An Off-Dry Riesling is perfect for Chicken Teriyaki either served as an Hors d’oeuvre, or perhaps at home where you might be enjoying a Chicken Teriyaki bowl (where the Chicken Teriyaki is served on top of a stirfry.)  Riesling is an incredibly food-friendly wine so it will pair up with most foods thrown at it.

Lambrusco & Chicken Teriyaki Pairing

Teriyaki has a sweetness to it, but the dark sauce is also savoury and salty.  Lambrusco is a red Italian wine (although Australia and Austria have been releasing their own versions) that is sweet, bubbly and fruity.  The sweetness of Lambrusco complements brown sugar element in Teriyaki sauce, while the bubbles and fruitiness offer a nice counterpoint to savoury and saltiness of the sauce.  With Chicken Teriyaki, I would suggest a Lambrusco di Sorbara which is the lightest style of Lambrusco as it will still allow you to taste those chicken flavours.  With Lambrusco di Sorbara, expect some interesting notes of mandarin, cherry and violet.
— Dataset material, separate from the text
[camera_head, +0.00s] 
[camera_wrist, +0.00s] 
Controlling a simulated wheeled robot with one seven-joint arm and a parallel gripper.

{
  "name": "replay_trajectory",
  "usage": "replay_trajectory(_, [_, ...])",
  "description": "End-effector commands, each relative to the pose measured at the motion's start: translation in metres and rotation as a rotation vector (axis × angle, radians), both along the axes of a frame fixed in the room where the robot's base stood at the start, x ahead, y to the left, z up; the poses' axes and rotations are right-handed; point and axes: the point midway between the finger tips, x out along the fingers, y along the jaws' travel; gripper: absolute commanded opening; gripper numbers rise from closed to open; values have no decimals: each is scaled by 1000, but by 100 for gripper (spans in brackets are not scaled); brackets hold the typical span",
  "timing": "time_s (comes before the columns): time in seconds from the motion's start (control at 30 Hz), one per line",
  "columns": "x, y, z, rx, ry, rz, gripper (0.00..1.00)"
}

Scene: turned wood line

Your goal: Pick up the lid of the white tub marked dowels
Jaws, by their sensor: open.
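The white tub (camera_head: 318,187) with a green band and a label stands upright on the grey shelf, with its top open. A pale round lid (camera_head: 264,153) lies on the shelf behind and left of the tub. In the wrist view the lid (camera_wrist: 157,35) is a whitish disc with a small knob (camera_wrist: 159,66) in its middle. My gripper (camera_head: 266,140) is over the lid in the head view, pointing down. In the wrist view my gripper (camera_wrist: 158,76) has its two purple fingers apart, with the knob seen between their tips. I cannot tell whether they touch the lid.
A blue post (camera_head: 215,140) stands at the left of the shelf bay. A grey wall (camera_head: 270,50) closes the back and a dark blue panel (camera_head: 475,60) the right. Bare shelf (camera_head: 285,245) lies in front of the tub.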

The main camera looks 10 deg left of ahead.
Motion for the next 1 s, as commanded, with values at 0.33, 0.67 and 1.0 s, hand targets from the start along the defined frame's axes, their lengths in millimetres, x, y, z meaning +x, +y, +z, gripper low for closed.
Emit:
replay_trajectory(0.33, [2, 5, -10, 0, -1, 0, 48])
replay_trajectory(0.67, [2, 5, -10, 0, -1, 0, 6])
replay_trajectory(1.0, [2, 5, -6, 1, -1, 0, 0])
Schiava & Chicken Teriyaki Pairing

Schiava is another Italian red wine (although you’ll find this wine in other countries, such as Germany where it’s called Trollinger) that has a fruit-forward character but remains light and elegant.  Schiava tastes like roses, strawberry sauce, bubblegum and cotton candy, and these elements complement the sweetness of Teriyaki sauce and contrast the savoury and salty nature of the sauce as well.  With all of that said, Schiava tends to be produced in a dry style, so while the wine tastes sweet, there isn’t necessarily a lot of residual sugar in the wine.

Schiava is a little harder to find, but is recommended for banquets, where you might have Chicken Teriyaki served on skewers as an Hors d’oeuvre.  People are more receptive to unusual wines during a cocktail hour, and with its notes of cotton candy, roses and strawberry shortcake, Schiava will certainly give people something to talk about.
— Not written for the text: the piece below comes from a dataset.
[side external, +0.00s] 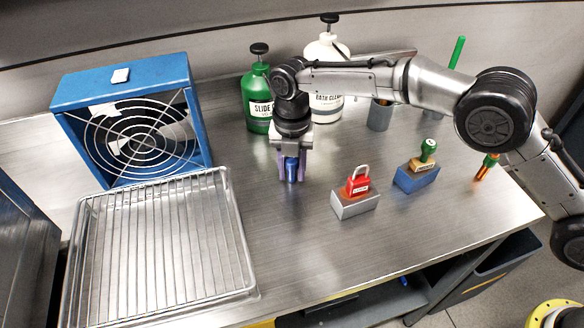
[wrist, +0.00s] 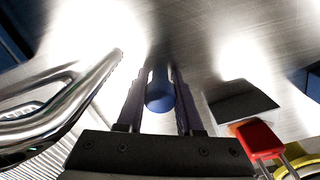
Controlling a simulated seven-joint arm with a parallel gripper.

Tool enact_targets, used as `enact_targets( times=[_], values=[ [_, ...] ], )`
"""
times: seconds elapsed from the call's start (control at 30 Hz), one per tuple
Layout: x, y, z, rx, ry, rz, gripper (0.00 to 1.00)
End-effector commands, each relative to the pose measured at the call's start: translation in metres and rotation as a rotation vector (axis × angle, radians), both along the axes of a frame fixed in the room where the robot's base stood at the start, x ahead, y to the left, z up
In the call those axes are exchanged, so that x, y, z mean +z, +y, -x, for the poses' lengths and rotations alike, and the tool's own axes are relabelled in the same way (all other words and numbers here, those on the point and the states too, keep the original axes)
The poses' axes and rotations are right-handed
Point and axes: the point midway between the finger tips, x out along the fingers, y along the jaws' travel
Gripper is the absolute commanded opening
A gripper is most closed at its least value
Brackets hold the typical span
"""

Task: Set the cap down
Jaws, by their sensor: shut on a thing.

Gewürztraminer & Chicken Teriyaki Pairing

A semi-sweet Gewürztraminer complements the sweetness in the Teriyaki sauce, as does the oily texture of this white wine.  Gewürztraminer is an aromatic wine, featuring notes of lychee and roses.  The wine is also a touch of ginger spiciness to it, which complements the ginger seasoning used in creating the Teriyaki.

Torrontés & Chicken Teriyaki Pairing

Torrontés is an aromatic white wine featuring sweet floral aromas of rose, along with flavours of peach and lemon. The light and breezy flavours of Torrontés dance nicely with the garlic and ginger flavours of the Teriyaki sauce..

Torrontés is often made in a dry style, meaning there is plenty of acidity to cope with the sticky Teriyaki sauce. Furthermore, the intensity of Chicken Teriyaki is at the right level, where it won’t overwhelm the delicate flavours and aromas of the wine.